<<<<

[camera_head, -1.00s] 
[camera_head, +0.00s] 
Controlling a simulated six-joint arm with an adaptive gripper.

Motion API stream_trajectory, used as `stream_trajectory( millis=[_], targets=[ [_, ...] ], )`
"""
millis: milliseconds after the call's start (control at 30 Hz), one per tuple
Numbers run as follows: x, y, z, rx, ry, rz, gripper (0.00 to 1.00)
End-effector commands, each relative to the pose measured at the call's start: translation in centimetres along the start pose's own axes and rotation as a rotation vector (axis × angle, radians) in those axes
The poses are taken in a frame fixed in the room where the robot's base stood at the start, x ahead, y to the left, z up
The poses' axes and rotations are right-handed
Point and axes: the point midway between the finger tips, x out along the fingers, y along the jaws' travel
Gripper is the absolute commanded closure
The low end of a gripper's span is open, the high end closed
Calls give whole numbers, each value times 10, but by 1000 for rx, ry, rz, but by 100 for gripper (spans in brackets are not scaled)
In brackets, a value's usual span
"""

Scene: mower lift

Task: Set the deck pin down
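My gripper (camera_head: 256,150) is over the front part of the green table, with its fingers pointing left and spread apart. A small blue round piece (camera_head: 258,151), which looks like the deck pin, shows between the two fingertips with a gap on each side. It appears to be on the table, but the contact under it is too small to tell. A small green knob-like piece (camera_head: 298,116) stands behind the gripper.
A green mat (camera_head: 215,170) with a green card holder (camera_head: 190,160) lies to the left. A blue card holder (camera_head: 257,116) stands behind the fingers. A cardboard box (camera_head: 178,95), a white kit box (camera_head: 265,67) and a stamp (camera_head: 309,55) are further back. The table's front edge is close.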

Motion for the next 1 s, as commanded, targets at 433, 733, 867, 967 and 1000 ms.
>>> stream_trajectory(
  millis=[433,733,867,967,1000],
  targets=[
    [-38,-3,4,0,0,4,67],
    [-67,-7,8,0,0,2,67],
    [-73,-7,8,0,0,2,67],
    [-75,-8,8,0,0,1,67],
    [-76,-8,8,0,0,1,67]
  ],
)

>>>>
<<<<

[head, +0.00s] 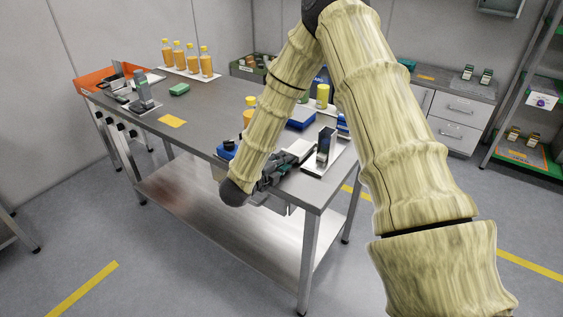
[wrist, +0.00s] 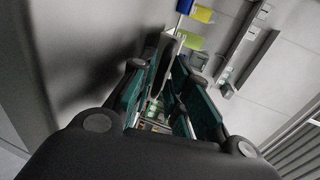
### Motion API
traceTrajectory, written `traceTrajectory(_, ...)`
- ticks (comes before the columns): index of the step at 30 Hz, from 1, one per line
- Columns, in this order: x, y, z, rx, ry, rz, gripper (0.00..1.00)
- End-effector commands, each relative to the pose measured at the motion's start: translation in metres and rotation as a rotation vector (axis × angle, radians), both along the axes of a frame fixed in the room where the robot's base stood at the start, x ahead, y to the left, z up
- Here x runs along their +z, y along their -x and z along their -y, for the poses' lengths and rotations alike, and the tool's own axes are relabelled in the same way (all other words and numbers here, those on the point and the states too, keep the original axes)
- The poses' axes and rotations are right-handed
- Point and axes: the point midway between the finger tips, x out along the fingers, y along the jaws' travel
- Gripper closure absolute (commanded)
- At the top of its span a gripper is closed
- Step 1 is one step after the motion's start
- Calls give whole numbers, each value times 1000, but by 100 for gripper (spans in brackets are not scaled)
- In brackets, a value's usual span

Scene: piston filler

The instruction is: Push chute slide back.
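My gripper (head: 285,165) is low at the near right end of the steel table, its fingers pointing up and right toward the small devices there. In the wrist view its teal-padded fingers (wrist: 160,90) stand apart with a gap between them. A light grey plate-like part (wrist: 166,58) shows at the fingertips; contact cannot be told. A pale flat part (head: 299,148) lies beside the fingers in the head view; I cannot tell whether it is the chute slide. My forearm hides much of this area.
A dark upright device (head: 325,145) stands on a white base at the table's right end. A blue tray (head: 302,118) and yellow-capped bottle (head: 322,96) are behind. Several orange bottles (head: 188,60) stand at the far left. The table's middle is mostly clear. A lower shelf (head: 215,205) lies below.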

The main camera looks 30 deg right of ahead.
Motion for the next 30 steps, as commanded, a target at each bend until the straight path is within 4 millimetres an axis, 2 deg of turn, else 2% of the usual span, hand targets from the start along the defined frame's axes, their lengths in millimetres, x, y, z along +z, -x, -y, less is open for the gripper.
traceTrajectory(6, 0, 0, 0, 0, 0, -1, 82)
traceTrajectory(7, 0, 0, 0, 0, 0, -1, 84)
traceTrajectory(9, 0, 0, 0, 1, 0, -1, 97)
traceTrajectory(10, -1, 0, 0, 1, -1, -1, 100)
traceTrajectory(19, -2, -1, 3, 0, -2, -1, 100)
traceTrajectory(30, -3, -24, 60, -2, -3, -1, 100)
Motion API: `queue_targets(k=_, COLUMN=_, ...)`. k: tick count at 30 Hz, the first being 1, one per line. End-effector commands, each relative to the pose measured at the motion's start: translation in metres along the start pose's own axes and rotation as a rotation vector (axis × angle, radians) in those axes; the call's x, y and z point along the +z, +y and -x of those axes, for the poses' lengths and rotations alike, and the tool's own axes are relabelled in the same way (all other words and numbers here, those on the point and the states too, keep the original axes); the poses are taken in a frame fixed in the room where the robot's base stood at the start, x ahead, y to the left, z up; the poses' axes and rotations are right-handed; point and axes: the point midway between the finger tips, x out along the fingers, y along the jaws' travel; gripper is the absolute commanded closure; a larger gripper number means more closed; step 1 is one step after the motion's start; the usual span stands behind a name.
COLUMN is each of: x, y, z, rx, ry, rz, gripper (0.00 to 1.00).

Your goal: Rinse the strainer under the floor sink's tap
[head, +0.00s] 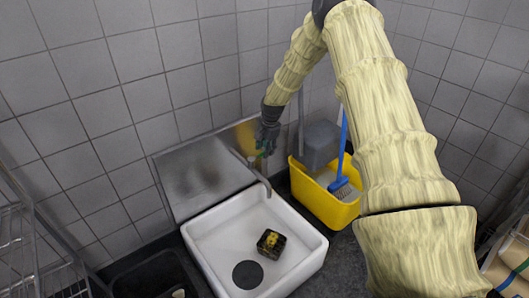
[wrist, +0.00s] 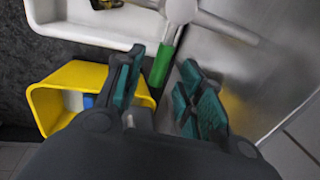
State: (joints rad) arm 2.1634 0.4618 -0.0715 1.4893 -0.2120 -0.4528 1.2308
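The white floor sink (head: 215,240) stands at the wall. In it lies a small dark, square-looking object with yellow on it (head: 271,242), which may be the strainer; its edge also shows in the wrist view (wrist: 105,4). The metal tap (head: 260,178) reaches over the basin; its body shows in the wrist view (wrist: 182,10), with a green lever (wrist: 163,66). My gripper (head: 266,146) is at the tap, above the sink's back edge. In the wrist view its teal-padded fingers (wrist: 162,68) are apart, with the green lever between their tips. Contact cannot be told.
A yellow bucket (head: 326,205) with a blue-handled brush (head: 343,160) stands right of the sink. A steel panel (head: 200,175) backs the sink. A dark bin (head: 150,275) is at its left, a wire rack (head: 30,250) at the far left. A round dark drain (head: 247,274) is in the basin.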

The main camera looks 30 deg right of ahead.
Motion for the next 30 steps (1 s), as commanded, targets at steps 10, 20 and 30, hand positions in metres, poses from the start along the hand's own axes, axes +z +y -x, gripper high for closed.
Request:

>>>>
<<<<

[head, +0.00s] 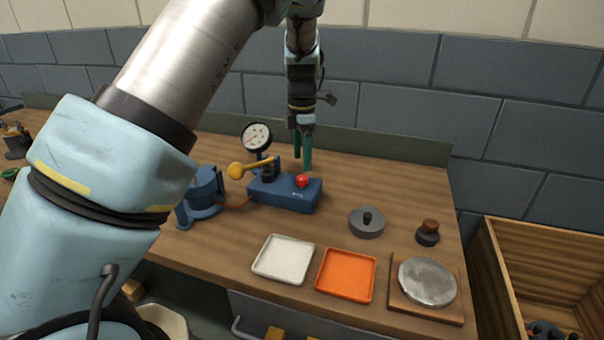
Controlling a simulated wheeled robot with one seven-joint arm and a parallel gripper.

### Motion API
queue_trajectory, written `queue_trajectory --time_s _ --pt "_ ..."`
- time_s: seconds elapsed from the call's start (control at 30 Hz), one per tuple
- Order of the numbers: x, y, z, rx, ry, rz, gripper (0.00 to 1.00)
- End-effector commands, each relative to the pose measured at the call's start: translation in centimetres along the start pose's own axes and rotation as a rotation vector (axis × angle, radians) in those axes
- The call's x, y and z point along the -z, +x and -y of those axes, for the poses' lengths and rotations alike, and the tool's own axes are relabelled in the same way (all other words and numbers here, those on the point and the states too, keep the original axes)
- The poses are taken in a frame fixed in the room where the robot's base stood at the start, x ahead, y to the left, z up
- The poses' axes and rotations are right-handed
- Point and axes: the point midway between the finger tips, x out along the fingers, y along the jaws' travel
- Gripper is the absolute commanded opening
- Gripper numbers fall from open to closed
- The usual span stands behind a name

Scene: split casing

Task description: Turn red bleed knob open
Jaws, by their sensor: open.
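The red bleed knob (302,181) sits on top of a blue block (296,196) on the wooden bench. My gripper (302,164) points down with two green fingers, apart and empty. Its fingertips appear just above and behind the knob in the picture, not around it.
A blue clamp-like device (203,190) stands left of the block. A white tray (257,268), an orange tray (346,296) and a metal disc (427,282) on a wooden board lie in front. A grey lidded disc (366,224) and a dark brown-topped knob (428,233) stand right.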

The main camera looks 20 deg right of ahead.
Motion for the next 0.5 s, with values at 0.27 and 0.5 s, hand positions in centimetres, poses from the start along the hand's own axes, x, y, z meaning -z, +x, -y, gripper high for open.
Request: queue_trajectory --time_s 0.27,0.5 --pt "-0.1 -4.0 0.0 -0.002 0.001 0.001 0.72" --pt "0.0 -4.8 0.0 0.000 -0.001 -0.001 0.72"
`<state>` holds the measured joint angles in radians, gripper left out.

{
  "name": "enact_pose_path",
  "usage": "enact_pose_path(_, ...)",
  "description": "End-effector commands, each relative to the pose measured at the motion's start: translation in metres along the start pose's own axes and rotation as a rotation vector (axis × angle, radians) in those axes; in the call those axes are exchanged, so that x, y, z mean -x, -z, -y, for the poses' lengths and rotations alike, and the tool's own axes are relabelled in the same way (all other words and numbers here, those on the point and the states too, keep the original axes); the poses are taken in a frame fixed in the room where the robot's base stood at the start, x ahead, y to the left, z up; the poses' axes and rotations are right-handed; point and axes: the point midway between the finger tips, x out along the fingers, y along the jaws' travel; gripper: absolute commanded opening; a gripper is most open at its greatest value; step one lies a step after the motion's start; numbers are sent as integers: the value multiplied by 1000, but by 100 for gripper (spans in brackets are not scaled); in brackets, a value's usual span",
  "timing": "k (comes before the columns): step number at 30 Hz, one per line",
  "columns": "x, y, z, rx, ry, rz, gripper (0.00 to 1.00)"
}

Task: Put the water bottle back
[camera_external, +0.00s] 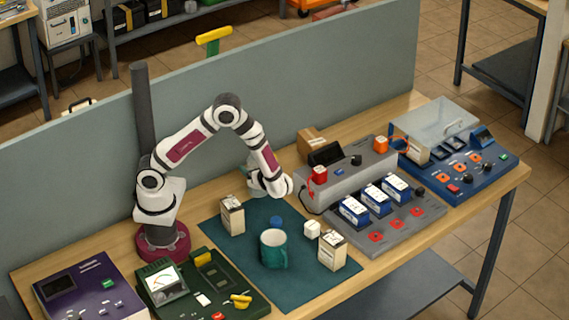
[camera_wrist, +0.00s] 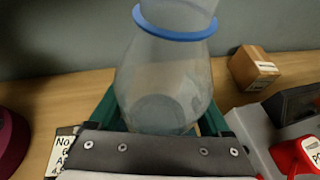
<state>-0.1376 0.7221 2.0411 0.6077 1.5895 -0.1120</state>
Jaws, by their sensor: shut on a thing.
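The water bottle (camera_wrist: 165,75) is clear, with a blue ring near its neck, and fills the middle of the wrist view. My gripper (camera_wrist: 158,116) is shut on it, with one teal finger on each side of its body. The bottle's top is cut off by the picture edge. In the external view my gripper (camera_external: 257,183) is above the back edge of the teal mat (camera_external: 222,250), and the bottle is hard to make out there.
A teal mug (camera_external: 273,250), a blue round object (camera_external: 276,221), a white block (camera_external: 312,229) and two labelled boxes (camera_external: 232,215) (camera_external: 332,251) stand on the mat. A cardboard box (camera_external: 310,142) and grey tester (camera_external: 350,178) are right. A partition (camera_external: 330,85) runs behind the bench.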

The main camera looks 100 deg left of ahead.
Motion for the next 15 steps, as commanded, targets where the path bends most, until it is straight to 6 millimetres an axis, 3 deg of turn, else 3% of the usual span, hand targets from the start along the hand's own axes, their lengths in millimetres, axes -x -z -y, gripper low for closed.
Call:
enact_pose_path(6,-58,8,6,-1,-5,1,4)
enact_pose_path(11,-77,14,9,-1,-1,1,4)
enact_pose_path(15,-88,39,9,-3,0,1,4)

>>>>

- INSTRUCTIONS FOR THE TASK -
Reproduce each line holding the word "Calls".

- TASK ANSWER -
Calls give whole numbers, each value times 10, but by 1000 for rx, ry, rz, but by 100 for gripper (spans in brackets are not scaled)
- Calls give whole numbers, each value times 1000, but by 100 for gripper (spans in brackets are not scaled)

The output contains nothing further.